Data shown:
--------------------------------

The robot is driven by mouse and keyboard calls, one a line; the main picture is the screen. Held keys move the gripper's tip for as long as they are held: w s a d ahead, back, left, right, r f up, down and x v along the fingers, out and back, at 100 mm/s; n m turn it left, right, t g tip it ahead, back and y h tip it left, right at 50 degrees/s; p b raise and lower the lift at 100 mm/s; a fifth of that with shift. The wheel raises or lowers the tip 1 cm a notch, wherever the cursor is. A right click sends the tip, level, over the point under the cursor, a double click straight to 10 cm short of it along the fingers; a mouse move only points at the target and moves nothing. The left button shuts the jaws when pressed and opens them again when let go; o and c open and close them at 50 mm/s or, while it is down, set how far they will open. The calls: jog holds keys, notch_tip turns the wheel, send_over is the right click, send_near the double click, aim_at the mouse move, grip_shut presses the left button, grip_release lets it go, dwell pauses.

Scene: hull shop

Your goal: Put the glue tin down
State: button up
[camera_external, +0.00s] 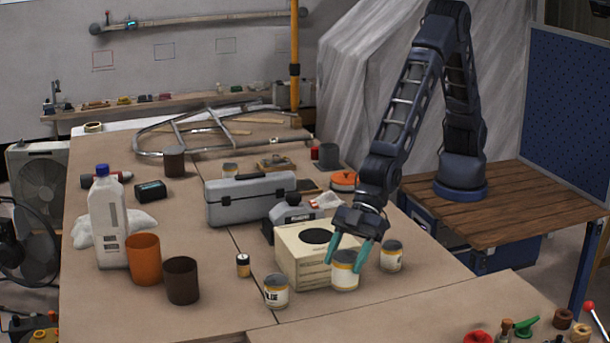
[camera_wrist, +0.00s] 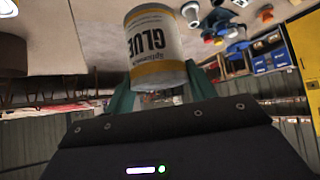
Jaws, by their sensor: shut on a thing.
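My gripper (camera_external: 345,262) is shut on a glue tin (camera_external: 345,275), its teal fingers on either side of it. The tin is white with a yellow band. In the wrist view the held glue tin (camera_wrist: 154,48) shows its GLUE lettering upside down, with the fingers beside it. It is just in front of the right side of a cream box; I cannot tell whether its base touches the bench (camera_external: 210,318). Similar tins stand to the left (camera_external: 276,293) and to the right (camera_external: 391,258), apart from it.
The cream box (camera_external: 300,262) with a black disc on top stands close behind the tin. A small dark-topped jar (camera_external: 243,266), a brown cup (camera_external: 182,281) and an orange cup (camera_external: 143,260) stand to the left. A grey toolbox (camera_external: 250,203) is farther back. The front left bench is clear.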

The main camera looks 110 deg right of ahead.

--------------------------------

Short exercise: Emit the lines of the material exactly, from its first line to the line containing "[camera_wrist, +0.00s]", inclusive; leave every picture out.

Correct output:
The robot is driven by mouse and keyboard calls, one a line; the main picture is the screen. Held keys move the gripper's tip for as long as they are held: w s a d ahead, back, left, right, r f up, down and x v along the fingers, out and back, at 100 mm/s; n m turn it left, right, t g tip it ahead, back and y h tip it left, right at 50 degrees/s; p b raise and lower the lift at 100 mm/s; a fifth of that with shift. The wheel raises or lowers the tip 1 cm a notch, wherever the cursor is. A right click sends the tip, level, over the point under the cursor, a double click straight to 10 cm short of it along the fingers; a mouse move only points at the target and moves nothing. The left button shuts the jaws when pressed and opens them again when let go; o and c open and close them at 50 mm/s or, while it is down, set how far they will open. The calls: jog holds keys, notch_tip turns the wheel, send_over is the right click, send_near the double click, aim_at the mouse move, grip_shut presses the left button, grip_release lets it go, dwell pauses.

Scene: hull shop

Your goal: Put the glue tin down
State: button up
[camera_external, +0.00s] 
[camera_wrist, +0.00s] 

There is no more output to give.